Vol.280 06年1月20日 週刊あんばい一本勝負 No.276


飛ぶように日々が過ぎていく

 仙台、東京、郡山と4泊5日の出張。毎日一人ずつ執筆予定者との打ち合わせ。慣れっこになっているとはいえ、未知の執筆者と顔をあわせるのはそれなりの緊張がある。それに今回の出張にはもうひとつ不思議な感覚も伴っていた。88年ぶりの豪雪危険地域・秋田市から「逃げ」、雪のない天国のような地域で「ぬくぬくと」仕事をしているという後ろめたさ、である。幸い出張中は寒気が緩み、毎日の雪かきやトラブル(雪と比例してこれが多くなる)もなかったようで面目も立ったのだが、もし雪が降り続いていれば、老いた義母が日中一人でいる我が家からは「すぐ帰れ」コールが入っていたのはまちがいない。そんな電話におびえながらの出張だったのだが、東京の出版関係の友人たちの新年会にも出ることが出来たし、高校時代の友人S君に誘われて浅草演芸ホールで、このところ興味を持っている落語をたっぷり聴く事も出来た。学陽文庫から再刊された『志ん生一代』を読んだばかりで、にわか落語ファンになったばかりのところなので、これはうれしかった。実家で一人暮らしの母親は寝る前にかならず落語のテープを聴くし、大学生の息子も中学時代から落語好き、「こぶ平を皆なバカにするけど、落語はものすごくいいよ」なんて数年前ほざいていた。弟の長男も落語好きだ。小生は演芸場で生でちゃんと聴いたのは初めてで正直なところかなり感動した。病み付きにならないよう努力しよう。それにしても時が過ぎるのが早い。出張から帰ったのは2日前なのに、もう大昔の出来事のように感じているジブンはいったい何? 年をとると時間が早く過ぎて行くというのは本当である。最近このニュースの画像がないのは、あわただしくて余裕がなく、カメラを持ち歩いていないせいだ。ごめんなさい。
(あ)

おいしい頂きもの

  先週の日曜日、秋田市内で料理教室を開いているK先生から突然電話がかかってきました。「鐙さん、1ヶ月ほど前に会ったとき、スズキの卵でカラスミを作っている話しをしたの覚えていますか。それが、なかなか良い具合に出来たの。ちょっと食べてみませんか」という、ありがたいお話し。K先生は料理教室を開くかたわら、秋田藩主・佐竹家の正月料理を歴史資料を基にして再現したり、郷土料理の研究、いろいろなところから依頼されてメニューの開発をしたりする料理研究家でもあります。今回、スズキでつくってみたのは、秋田市内の通り町にある「関谷」の店頭で、スズキの腹子が売られているのを見つけ、ボラと同じように卵の粒がごく小さいため、“これはカラスミにいけるのでは”と思ったためだそうです。日本では普通カラスミはボラの腹子(卵)でつくりますが、瀬戸内ではサワラを使ったりもするそうです。
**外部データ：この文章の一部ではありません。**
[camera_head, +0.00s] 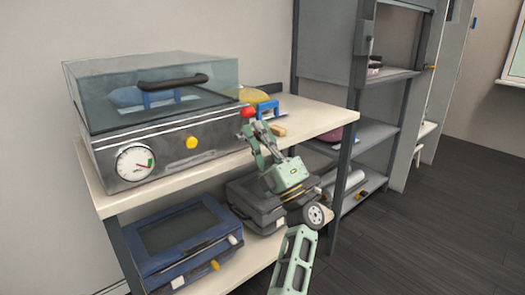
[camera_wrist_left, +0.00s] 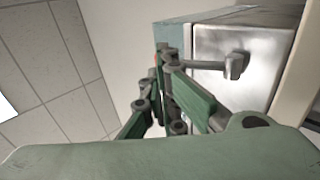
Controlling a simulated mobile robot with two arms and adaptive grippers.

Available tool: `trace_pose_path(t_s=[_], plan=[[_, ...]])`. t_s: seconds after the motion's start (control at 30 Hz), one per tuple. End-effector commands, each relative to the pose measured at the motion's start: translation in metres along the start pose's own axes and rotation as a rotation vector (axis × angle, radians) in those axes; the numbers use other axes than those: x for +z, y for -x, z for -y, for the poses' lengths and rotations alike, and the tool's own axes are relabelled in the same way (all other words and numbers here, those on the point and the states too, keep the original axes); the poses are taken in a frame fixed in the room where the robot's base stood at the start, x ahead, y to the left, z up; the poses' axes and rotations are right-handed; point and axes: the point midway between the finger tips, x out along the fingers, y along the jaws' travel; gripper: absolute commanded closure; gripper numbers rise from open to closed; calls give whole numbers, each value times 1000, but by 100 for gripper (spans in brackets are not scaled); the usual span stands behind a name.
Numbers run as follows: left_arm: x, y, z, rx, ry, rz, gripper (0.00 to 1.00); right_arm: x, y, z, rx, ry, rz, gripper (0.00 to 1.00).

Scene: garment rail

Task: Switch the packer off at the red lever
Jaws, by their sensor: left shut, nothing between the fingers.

仕上がりがボラのカラスミに比べて薄いのは、スズキの腹子が薄いためです
 調べてみるとイタリアではボラのほか、マグロ、スズキ、メルルーサなどの腹子も使っているようです。ボッタルガと呼び、粉状にしたカラスミをパスタのカルボナーラなどにかけて食べるあれですね。いただいたカラスミは極上の仕上がりで(多分。そんなに多くは食べたことが無いので)、私が今まで食べた中では一番でしょう。薄切りのダイコンとともに口にいれると、カラスミ特有のねっとりした感触で、あっさりとした塩味が独特の香りとともに口の中に広がりました。わずかながらボラの場合よりも渋みと香りが強いようです。日本酒のぬる燗との相性も抜群で、つい酒がすすみすぎてしまいました。年末には友達ご自慢のお手製クジラの味噌漬けもいただきましたし、今年はおいしいものがたくさん食べることが出来る、いい年になりそうです。
(鐙)

No.276

魂の酒(ポプラ社)
農口尚彦

 これまで多くの「日本酒本」を読んできたが、本書は頭一つ抜き出ている。「菊姫」の杜氏として関係者に知らぬ人とていない有名杜氏への聞き書き本だが、自慢話ではない。「酒造り」の一から十までを、数字を羅列しながら説いている。まるで杜氏の教科書みたい、という人もいるかもしれないが素人が読んでも「なるほど」と納得できる論理性と説得力を持っている。これはたぶん、この本を聞き書きした塩野米松さんの作家としての力量と大いに関係がある。塩野さんも実は理系の人で数字に強い。数字が並んでも、その背景にある「論理」を克明に説明しているので、実にわかりやすい本になっているのである。小生のような非理系でもぐいぐいと読まされてしまうし、プロの杜氏や酒蔵関係者が読んでも、内容は驚きのオンパレードなのではないのだろうか。麹やモト、酒母、もやしに粕、そして洗米からビン詰めまでの現場作業、弟子への教えから酒への熱い思いまで、自由に、縦横に、闊達に語られているのはインタビュアーの力が大きい。秋田の酒についてはわずか数行の記述しかない。「秋田、山形はね、(山田錦のような)米そのものが入らなかったんです。だからね、うま味がたりなかったんです。それからやっぱりきれいなものだけが、当たり前だと思っているから炭素で抜いてもうて。取ってしまったやつが良い酒なんだという考え方なんです」……なるほど、厳しいけど当たっているかも。